»»

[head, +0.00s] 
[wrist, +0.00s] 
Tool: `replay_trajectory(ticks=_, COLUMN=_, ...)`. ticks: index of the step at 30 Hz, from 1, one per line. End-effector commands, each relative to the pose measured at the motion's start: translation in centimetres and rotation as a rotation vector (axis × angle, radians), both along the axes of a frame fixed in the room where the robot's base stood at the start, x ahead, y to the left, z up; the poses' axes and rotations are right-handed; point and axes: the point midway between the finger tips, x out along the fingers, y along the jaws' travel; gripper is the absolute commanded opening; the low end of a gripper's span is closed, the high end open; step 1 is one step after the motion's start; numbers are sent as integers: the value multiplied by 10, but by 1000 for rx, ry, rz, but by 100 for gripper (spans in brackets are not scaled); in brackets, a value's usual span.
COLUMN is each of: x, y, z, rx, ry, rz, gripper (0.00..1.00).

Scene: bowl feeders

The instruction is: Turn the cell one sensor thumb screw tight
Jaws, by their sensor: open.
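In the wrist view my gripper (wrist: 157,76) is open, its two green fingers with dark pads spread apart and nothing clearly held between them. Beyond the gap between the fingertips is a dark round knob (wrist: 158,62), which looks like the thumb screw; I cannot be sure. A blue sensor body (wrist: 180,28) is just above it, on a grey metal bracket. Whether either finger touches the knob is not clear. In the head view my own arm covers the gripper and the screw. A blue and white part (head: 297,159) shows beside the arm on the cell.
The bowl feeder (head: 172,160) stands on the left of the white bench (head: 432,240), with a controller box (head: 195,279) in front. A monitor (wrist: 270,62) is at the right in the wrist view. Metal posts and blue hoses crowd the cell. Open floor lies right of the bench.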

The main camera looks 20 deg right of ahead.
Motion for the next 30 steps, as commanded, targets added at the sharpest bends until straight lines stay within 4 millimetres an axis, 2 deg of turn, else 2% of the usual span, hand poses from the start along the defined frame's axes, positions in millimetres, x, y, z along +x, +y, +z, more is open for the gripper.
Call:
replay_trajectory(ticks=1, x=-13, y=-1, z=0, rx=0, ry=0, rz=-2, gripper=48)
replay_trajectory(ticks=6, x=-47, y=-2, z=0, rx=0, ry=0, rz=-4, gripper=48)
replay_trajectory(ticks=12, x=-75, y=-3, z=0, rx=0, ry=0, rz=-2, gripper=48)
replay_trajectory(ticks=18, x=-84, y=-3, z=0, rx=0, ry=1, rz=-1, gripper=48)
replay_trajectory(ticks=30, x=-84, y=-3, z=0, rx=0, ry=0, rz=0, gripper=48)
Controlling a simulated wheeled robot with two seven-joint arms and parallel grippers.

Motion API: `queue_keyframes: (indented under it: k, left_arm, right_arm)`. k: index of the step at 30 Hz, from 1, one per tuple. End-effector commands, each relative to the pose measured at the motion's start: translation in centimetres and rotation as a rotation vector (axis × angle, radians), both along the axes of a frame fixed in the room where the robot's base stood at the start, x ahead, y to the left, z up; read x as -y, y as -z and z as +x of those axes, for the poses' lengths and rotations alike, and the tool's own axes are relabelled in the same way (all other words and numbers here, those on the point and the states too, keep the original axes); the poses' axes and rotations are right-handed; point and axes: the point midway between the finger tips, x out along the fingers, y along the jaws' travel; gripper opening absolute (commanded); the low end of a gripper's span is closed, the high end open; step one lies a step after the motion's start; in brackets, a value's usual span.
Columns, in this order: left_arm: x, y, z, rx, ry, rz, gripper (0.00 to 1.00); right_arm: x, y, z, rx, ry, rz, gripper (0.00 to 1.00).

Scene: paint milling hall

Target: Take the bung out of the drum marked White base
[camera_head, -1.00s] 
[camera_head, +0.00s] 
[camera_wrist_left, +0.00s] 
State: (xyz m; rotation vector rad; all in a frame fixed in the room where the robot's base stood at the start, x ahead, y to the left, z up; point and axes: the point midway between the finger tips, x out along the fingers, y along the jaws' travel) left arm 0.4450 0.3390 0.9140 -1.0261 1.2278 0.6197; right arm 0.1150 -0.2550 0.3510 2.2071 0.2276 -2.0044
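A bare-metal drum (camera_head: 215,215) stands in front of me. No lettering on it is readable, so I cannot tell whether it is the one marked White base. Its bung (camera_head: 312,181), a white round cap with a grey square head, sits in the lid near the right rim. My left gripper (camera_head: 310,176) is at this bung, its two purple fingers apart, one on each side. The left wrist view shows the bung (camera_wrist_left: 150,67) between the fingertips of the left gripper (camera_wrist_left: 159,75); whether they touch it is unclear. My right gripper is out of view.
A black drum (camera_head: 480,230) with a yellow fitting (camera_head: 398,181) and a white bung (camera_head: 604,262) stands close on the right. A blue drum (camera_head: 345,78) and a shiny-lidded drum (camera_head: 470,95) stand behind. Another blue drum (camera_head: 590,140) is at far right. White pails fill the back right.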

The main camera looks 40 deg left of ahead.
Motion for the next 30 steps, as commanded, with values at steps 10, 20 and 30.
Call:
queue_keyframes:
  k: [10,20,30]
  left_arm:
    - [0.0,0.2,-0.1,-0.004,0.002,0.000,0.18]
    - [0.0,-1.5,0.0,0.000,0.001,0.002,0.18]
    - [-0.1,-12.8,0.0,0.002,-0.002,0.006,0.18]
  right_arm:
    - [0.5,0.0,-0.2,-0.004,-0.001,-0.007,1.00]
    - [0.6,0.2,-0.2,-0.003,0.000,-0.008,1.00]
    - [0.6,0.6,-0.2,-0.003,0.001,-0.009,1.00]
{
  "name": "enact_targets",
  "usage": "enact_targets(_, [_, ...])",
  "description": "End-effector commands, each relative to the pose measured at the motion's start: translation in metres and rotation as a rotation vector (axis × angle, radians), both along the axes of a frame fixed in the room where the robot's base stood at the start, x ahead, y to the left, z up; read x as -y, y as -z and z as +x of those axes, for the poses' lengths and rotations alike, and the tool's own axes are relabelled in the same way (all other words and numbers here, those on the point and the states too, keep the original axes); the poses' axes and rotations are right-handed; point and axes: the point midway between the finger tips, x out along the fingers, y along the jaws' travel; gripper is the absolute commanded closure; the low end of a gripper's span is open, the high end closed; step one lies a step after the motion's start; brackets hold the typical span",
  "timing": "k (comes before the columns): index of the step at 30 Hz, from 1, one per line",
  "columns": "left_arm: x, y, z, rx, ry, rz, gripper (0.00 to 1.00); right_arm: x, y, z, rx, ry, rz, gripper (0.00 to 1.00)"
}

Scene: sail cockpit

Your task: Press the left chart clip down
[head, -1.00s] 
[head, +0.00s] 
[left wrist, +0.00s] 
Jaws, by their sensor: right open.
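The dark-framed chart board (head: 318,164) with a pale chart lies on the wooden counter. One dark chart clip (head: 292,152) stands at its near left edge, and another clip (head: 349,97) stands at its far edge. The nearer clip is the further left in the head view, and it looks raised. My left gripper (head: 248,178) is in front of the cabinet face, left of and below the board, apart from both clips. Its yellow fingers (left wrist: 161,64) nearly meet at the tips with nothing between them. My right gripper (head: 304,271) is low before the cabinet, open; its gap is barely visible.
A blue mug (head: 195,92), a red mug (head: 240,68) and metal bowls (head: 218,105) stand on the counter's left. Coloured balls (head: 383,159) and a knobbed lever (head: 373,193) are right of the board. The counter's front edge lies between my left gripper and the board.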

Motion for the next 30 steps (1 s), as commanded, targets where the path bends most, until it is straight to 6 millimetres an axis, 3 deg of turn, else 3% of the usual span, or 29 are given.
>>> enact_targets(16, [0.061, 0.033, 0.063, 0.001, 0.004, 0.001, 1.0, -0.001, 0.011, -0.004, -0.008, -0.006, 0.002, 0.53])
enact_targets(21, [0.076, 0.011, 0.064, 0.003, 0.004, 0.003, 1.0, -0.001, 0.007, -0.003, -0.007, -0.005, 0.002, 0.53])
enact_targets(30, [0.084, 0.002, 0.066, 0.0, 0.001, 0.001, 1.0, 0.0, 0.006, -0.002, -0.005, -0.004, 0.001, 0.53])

««

Task statement.
In the records above, collect each line with "Scene".

Result of the task.
Scene: bowl feeders
Scene: paint milling hall
Scene: sail cockpit

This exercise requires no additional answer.